Welfare has been on the forefront of the GOP’s brain lately, as the Romney/Ryan team has been relentlessly (and falsely) accusing President Obama of “gutting” welfare reform. So it’s unsurprising that it might came up in President Bill Clinton’s speech at the DNC last night. After all, Clinton was the one to sign the 1996 welfare reform bill, transforming the program into what it is today. It made sense for him to defend President Obama from the Republican attacks saying he was undoing his own legislation.
In the midst of his defense of Obama, not one to miss a chance to give himself a little back-pat, Clinton said of the ’90s reforms: “This is personal to me. We moved millions of people off welfare. It was one of the reasons that in the eight years I was president, we had a hundred times as many people move out of poverty into the middle class than happened under the previous twelve years, a hundred times as many. It’s a big deal.”
But while welfare reform may have initially reduced poverty, it left those still living at that income level worse off than they were before, reaching fewer of them and giving those it did reach less. And our poverty rates didn’t stay low. When they began to rise again, the program couldn’t offer them the support it used to. The recession has been a crystal clear, and incredibly painful, demonstration of this fact.
Dylan Matthews has already taken a look at the claim that millions moved off of welfare’s rolls and poverty was reduced. As he writes, the program’s numbers have steadily fallen since 1996: “Since reform, the rolls have shrunk from 12.6 million to 4.6 million.” The number of people in poverty “fell by 6.4 million people under Clinton, whereas the number of people in poverty increased by 7.4 million between 1981 and 1993 (and the rate went from 14 percent to 15.1 percent).” There is a catch, though. “But it’s worth noting that welfare reform led to a huge spike in extreme poverty, as defined as the number of households making under $2 a day,” Matthews adds.

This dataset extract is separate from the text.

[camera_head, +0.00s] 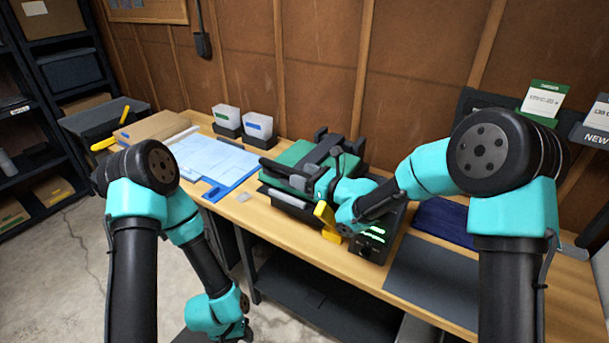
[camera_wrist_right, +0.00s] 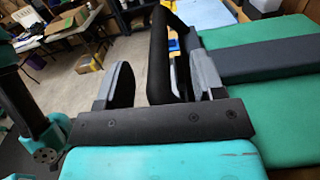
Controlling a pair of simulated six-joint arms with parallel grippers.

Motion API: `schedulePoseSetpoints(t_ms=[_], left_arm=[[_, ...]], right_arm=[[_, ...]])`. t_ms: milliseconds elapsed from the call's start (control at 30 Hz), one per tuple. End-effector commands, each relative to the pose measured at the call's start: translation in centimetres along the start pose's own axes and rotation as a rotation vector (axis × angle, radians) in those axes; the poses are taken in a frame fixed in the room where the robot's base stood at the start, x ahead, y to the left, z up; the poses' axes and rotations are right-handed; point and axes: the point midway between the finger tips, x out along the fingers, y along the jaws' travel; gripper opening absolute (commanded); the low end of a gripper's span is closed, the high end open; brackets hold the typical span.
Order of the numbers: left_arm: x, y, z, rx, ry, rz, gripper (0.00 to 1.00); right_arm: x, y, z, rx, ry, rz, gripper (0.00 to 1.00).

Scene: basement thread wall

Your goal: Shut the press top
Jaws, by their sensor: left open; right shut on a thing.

The Center on Budget and Policy Priorities has done excellent work to track TANF’s failures. “While the official poverty rate among families declined in the early years of welfare reform, when the economy was booming and unemployment was extremely low, it started increasing in 2000 and now exceeds its 1996 level,” it reports. “Over the last 16 years, the national TANF caseload has declined by 60 percent, even as poverty and deep poverty have worsened.” In fact, nearly 70 percent of poor families with children received cash assistance in 1996; in 2009, less than 30 percent did. And the families who are able to access benefits aren’t getting much. Their purchasing power is below 1996 levels, adjusting for inflation, in every state but two. They fall below 50 percent of the poverty line in every state.
The rolls may be going down, but the need is not. The early employment gains among welfare recipients were tied to the strong economy. As the CBPP puts it, “The data suggest that a strong labor market is central to the success of a work-based assistance system.” When the labor market went into free fall, those gains were lost. But rather than low-income individuals finding themselves cushioned by TANF’s safety net, there was nothing to stop the fall.